Work to complete: Will you restate verbatim the lines running from the line with "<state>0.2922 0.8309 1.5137" to the end of the data, leaving out everything else?

Dataset content:
········
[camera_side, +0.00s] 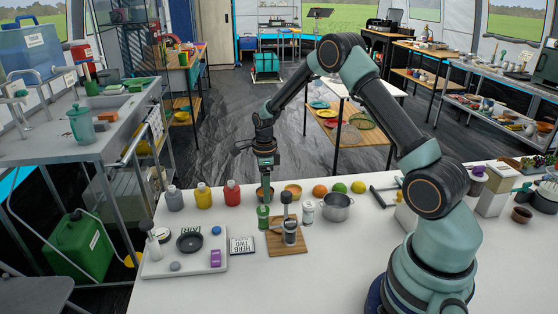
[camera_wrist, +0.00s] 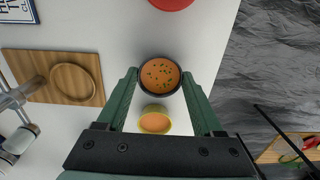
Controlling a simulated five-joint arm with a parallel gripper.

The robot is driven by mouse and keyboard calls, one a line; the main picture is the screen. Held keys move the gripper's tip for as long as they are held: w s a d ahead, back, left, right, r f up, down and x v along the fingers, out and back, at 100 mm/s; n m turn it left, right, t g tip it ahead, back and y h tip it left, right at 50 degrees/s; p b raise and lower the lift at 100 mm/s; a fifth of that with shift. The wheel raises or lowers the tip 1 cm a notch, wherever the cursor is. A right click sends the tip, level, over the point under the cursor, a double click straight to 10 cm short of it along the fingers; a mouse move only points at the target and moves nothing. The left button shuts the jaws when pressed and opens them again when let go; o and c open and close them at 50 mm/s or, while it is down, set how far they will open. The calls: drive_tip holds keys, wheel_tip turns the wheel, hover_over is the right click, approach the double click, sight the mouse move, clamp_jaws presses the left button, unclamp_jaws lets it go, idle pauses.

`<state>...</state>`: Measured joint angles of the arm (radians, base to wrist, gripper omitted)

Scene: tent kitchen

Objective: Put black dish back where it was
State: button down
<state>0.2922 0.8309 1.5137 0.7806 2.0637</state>
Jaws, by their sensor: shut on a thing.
········
Correct answer:
<state>0.2922 0.8309 1.5137 0.7806 2.0637</state>
Jaws, by their sensor: shut on a thing.

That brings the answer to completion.